How's the Weather Out There?

Most space weather events are influenced by the Sun, which experiences massive violent storms that can generate eruptions called coronal mass ejections (CMEs). These CMEs are bubbles of plasma that expand as they travel away from the Sun.

The charged particles from CMEs then interact with the space near Earth - called geospace - roughly one million miles of space around Earth that includes the magnetosphere, thermosphere and ionosphere.

The results of space weather generate incredible displays such as the aurora borealis and aurora australis, or northern and southern lights: the colorful parade of lights near the Earth's poles.

But they can also wreak havoc. In 1989, Quebec, Canada, was submerged in darkness for more than nine hours after a major space weather event triggered the protection system of the province's power grid.

In 2022, several Starlink spacecraft crossed paths with a modest geomagnetic storm, causing the satellites' orbits to degrade and the satellites themselves to burn up in the atmosphere.

"These really big events that happen on the surface of the Sun travel through interplanetary space and then interact with the Earth's magnetic field and can have really big impacts," said Mike Wiltberger, deputy director at CGS and space physicist at the National Center for Atmospheric Research (NCAR).

APL has built and operated dozens of spacecraft missions and instruments to provide a better understanding of space weather.
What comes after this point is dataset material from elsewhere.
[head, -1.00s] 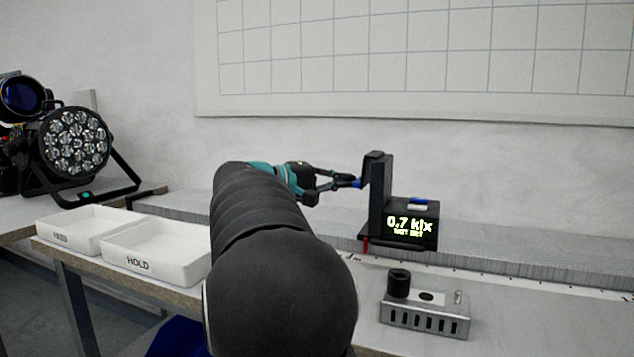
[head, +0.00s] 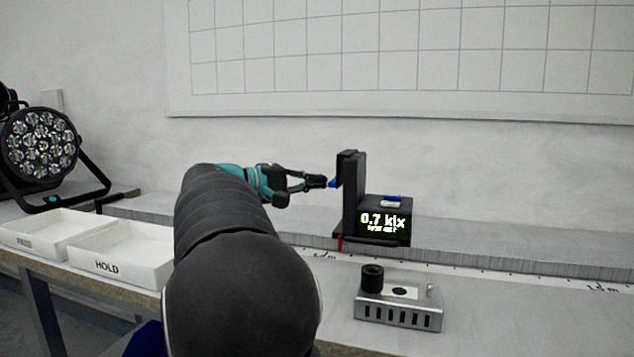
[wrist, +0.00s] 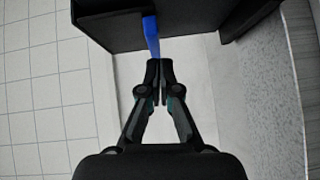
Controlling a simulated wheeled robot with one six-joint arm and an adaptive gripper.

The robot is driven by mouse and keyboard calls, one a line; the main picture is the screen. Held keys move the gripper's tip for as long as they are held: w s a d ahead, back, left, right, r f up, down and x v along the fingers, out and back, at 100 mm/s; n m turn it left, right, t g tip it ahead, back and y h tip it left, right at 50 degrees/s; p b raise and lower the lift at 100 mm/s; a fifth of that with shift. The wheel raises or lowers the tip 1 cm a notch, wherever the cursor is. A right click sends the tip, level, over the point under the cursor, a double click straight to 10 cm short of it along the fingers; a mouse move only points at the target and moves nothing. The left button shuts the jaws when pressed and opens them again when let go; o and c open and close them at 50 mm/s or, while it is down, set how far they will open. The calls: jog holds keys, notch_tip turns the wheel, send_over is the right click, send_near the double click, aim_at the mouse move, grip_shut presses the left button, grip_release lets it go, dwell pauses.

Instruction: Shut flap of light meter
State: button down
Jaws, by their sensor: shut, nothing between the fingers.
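The light meter (head: 385,222) is a black box on the bench, its lit display reading 0.7 klx. A tall dark panel, apparently its flap (head: 352,190), stands upright at the box's left side. A blue tab (head: 332,183) sticks out from the panel's left face; it also shows in the wrist view (wrist: 151,35). My gripper (head: 322,182) is shut and empty, left of the panel with its fingertips at the tab. In the wrist view my fingertips (wrist: 160,66) are together, right by the tab's near end; whether they touch is unclear.
A silver slotted box (head: 398,312) with a black knob stands in front of the meter. White trays (head: 120,262), one marked HOLD, lie at left. A par can (head: 40,145) stands at far left. A gridded board (head: 410,60) hangs behind.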

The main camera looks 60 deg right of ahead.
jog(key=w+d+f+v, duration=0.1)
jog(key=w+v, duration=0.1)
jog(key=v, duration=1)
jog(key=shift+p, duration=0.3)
The Van Allen Probes, launched in 2012, offered deeper insight into the dynamics of Earth's radiation belts and their response to geomagnetic storms, while Parker Solar Probe, launched in 2018, is revolutionizing what we know about the Sun and events like CMEs.

"The need to understand the space environment continues to grow as our civilization builds greater and greater reliance on space-based technology and pushes to explore beyond Earth," said Ian Cohen, deputy chief scientist for APL's Space Exploration Sector. "Space weather has many effects across multiple commercial industries, national security, human exploration and everyday life."